January is usually the quietest month in the baseball calendar. The World Series is over. The winter meetings are done. Many free agents have found new homes. All that's really left until spring training are arbitration hearings and the last push of rest and relaxation before work begins again.
This time, like everything else now, baseball will be vastly different. How Selig, freshly minted with a three-year contract extension, handles himself in the next 4-to-6 weeks will speak volumes on the game's future.
And there are plenty of upcoming opportunities for long-overdue action. The players and owners will begin discussing a new labor accord Tuesday and Wednesday. The owners will meet Jan. 16-17 in Phoenix, perhaps to approve the sale of the Red Sox to current Marlins owner John Henry and his partners and certainly to refine their bargaining platform for further labor talks.
The Senate Judiciary Committee, meanwhile, is still eyeing a hearing for late this month or early February on a bill to roll back the game's antitrust exemption. If Selig can muster a better performance than his shaky appearance before the House Judiciary Committee on Dec. 6, the federal scrutiny on baseball likely will ebb.
Despite the decidedly downbeat offseason, some optimism within baseball circles has surfaced of late.

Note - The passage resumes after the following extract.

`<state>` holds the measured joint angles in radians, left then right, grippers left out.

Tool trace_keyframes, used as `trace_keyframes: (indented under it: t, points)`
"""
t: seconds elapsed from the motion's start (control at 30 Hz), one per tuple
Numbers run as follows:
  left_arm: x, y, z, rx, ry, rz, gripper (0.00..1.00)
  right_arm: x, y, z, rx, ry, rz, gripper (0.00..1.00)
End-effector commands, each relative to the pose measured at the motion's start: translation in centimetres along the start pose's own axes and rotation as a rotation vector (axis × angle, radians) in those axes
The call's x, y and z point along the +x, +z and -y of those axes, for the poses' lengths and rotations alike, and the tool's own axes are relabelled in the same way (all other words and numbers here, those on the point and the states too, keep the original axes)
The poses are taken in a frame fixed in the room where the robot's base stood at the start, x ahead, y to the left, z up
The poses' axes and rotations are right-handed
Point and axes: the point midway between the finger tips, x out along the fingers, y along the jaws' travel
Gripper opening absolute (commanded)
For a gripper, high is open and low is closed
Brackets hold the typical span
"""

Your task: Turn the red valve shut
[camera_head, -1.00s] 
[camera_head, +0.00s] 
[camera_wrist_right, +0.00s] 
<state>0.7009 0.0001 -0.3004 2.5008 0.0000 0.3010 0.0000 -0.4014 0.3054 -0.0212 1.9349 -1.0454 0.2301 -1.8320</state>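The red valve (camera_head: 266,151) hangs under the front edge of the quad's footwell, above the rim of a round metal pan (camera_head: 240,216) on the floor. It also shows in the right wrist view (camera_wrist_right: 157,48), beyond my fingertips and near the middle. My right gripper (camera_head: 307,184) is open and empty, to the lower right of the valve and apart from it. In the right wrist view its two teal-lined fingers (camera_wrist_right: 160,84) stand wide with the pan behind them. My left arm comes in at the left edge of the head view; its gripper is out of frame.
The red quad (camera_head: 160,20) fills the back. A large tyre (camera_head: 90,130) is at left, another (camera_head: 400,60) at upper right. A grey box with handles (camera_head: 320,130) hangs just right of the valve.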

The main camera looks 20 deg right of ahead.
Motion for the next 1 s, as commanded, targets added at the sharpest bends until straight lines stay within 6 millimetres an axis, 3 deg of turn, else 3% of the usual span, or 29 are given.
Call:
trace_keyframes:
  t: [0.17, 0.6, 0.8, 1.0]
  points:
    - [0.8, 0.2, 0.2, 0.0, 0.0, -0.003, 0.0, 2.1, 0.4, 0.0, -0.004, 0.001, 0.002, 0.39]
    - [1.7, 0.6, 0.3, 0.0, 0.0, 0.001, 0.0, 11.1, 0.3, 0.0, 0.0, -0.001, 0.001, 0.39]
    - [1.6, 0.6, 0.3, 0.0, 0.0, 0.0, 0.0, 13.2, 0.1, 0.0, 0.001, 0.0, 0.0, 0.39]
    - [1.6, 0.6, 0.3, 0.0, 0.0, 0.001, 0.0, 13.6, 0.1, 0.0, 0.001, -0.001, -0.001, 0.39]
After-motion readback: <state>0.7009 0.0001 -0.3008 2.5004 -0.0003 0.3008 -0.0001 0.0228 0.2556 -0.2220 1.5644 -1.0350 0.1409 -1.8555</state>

On Friday the Twins named Ron Gardenhire, previously a coach under Tom Kelly, as their manager, leaving them prepared if Selig pulls the plug on contraction. Teams are steadily filling out their expanded rosters, albeit still under the same haves and have-nots fiscal system.
And neither the owners nor the players are sending any clear smoke signals yet about a work stoppage, even as the history of eight such stoppages since 1972 says another one is all but certain. Between small-market owners needing to keep the doors open and mollify their creditors and players enjoying their current standards of living, the motives to stop playing are weaker this time around.
But as usual, the problems lie in the details. After months of avoiding the topic, once the players and owners actually begin talking hard numbers, their viewpoints quickly will diverge. The owners want much more revenue sharing and some kind of significant cost containment, most likely through boosting payroll luxury taxes since a payroll cap of any kind is unattainable. The players have no problem with the revenue sharing but do with one that has any strings attached that could shackle the game's reliance on free market economics.
Selig already is off to a better start this year than in 2001. This time a year ago, Selig was on crutches after a fall on icy pavement. This year, Selig is in fighting trim. With the heady agenda now before him, he'll need to be.